We were at Emma’s 1st Birthday Party and the house was chaos.  Little children were there.  Small and crawling.  And then there were bigger children.  Bigger children with feet and hands.  Kicking feet and dirty hands.  Lizzie was taking it totally in her stride.  “It can all we washed off”  “I’ll hoover that later” etc etc.

I on the other hand was clinging onto a wriggling Rory and trying to avoid a panic attack whilst children  wiped pizza and banana into Lizzie’s new sofa.  And then the smell.  The unmistakable odour of a dirty nappy.  I thrust Rory into Simon’s face.  “It’s definitely not him.  You smell?

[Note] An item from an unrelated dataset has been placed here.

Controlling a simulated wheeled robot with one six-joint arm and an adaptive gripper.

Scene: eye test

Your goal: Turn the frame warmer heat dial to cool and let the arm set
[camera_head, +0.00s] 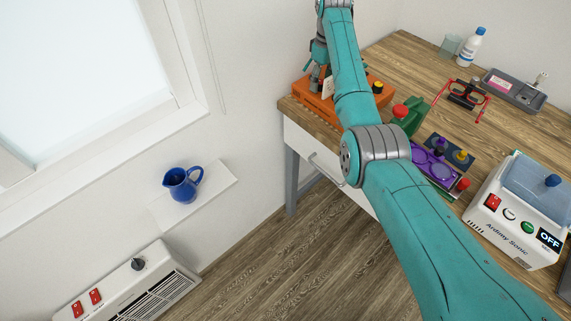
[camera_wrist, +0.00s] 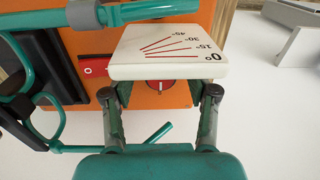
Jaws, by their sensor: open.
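The frame warmer is an orange box (camera_head: 352,108) at the table's back left corner in the head view. Its orange front (camera_wrist: 85,42) fills much of the wrist view. A red dial (camera_wrist: 160,86) shows under a white angle plate (camera_wrist: 160,68) marked 0°, 15°, 30° and 45°; the plate hides the dial's upper part, and I cannot read its setting. My gripper (camera_wrist: 160,94) is open, with one finger on each side of the dial. I cannot tell whether the fingers touch it. Teal glasses (camera_wrist: 45,118) are at the left of the wrist view.
A red rocker switch (camera_wrist: 94,67) is left of the dial. Right of the warmer on the wooden table are a green item with a red knob (camera_head: 401,111), a purple tray (camera_head: 430,168), red glasses (camera_head: 466,95) and a white ultrasonic cleaner (camera_head: 507,226). A blue jug (camera_head: 180,186) stands on a wall shelf.

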It’s not.  Is it?  It’s so overpowering it’s confusing my senses.  No, it’s definitely not him.  I’d recognise it”.

Jesus.  What had I become?  The shit detective?

Eventually the owner of the dirty nappy was identified.  Even after that bum was changed the smell lingered.  It lingered so bad.  We had some cake which was yummy.  But now the air smelt of sugar and shit.  This, my friends, is the combination of fragrances to sum up a child’s party.  Sugar and shit.

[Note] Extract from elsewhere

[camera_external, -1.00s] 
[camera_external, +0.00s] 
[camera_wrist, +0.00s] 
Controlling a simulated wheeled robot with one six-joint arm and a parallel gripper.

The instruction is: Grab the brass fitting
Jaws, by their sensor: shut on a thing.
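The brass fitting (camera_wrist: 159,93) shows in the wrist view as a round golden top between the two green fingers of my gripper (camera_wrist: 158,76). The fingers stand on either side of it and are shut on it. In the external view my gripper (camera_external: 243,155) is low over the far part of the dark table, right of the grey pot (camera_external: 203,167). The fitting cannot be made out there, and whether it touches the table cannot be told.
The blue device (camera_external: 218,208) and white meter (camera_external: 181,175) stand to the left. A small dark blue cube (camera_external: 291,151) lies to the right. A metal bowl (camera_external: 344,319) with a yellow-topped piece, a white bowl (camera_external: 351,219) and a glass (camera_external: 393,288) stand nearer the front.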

My friend who had a 1st Birthday for her daughter last year confirmed what I thought may be another pitfall,  “It’s all well and good until the wine comes out Karen.  Then they take their eye off the ball and houses get trashed and toys get broken”.  Now whilst this was not the case at Lizzie’s, I could totally see how these things could go spectacularly wrong.  Needless to say my wise friend hired a hall with entertainment for her daughters 2nd Birthday.  No booze allowed.  Genius.

Despite my misgivings we too are holding a little get together in the house for Rory’s Birthday next month.  I’m praying we can all get out in the garden and the children can crawl around on the grass whilst the adults eat sausage rolls and drink prosecco.  I mean, what can possibly go wrong?